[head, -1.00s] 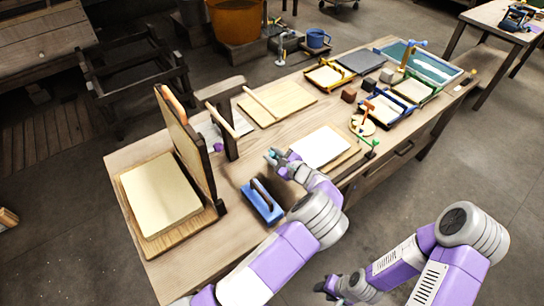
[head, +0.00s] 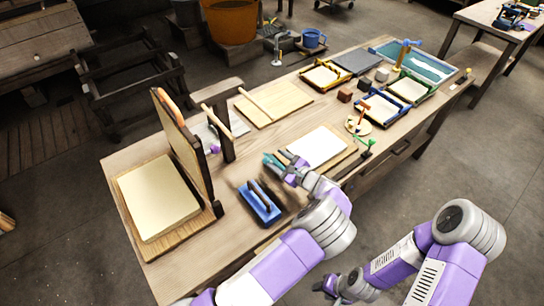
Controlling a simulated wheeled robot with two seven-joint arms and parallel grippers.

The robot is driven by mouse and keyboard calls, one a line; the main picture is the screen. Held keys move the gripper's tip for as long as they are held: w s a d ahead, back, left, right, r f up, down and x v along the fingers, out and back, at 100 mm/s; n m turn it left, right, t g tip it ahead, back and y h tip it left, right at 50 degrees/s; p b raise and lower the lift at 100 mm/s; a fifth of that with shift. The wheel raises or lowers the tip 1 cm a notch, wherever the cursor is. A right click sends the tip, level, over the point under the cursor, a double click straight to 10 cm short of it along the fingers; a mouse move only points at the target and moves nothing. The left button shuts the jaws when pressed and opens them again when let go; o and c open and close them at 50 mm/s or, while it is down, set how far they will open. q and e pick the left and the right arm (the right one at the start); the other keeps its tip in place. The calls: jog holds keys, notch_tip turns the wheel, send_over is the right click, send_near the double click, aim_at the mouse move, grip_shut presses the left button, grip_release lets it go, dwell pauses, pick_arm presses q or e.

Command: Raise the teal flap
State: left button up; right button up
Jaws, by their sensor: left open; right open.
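I cannot make out a separate teal flap with certainty. Teal shows on the shallow tray (head: 437,81) at the far right end of the bench and at the fingertips of my left gripper (head: 275,164). My left gripper is open over the bench, between the blue-handled float (head: 259,206) and the white sheet on a board (head: 316,146); nothing is seen held in it. My right gripper (head: 328,287) is open and empty, low in front of the bench. An upright hinged wooden panel (head: 178,140) stands beside a cream block on a board (head: 157,198) at the left.
A dark post with a wooden bar (head: 227,132) rises between the panel and my left gripper.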

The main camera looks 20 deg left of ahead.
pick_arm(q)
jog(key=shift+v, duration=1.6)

::::::::::

§ **DESCRIPTION OF THE TASK**: Leave out the pictures and retype every line above exactly.

§ **ANSWER FOR THE TASK**:
[head, -1.00s] 
[head, +0.00s] 
Controlling a simulated wheeled robot with two seven-joint arms and parallel grippers.

The robot is driven by mouse and keyboard calls, one a line; the main picture is the screen. Held keys move the gripper's tip for as long as they are held: w s a d ahead, back, left, right, r f up, down and x v along the fingers, out and back, at 100 mm/s; n m turn it left, right, t g tip it ahead, back and y h tip it left, right at 50 degrees/s; p b raise and lower the lift at 100 mm/s; a fifth of that with shift. The wheel raises or lowers the tip 1 cm a notch, wherever the cursor is. A right click sends the tip, level, over the point under the cursor, a double click straight to 10 cm short of it along the fingers; a mouse move only points at the target and moves nothing. The left button shuts the jaws when pressed and opens them again when let go; o and c open and close them at 50 mm/s or, while it is down, set how far they will open. q and e pick the left and the right arm (the right one at the start); the other keeps its tip in place. The calls: jog holds keys, notch_tip turns the wheel, send_over is the right click, send_near the double click, aim_at the mouse move, grip_shut presses the left button, grip_release lets it go, dwell pauses, pick_arm presses q or e.

Command: Raise the teal flap
State: left button up; right button up
Jaws, by their sensor: left open; right open.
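I cannot make out a separate teal flap with certainty. Teal shows on the shallow tray (head: 437,81) at the far right end of the bench and at the fingertips of my left gripper (head: 275,164). My left gripper is open over the bench, between the blue-handled float (head: 259,206) and the white sheet on a board (head: 316,146); nothing is seen held in it. My right gripper (head: 328,287) is open and empty, low in front of the bench. An upright hinged wooden panel (head: 178,140) stands beside a cream block on a board (head: 157,198) at the left.
A dark post with a wooden bar (head: 227,132) rises between the panel and my left gripper.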

The main camera looks 20 deg left of ahead.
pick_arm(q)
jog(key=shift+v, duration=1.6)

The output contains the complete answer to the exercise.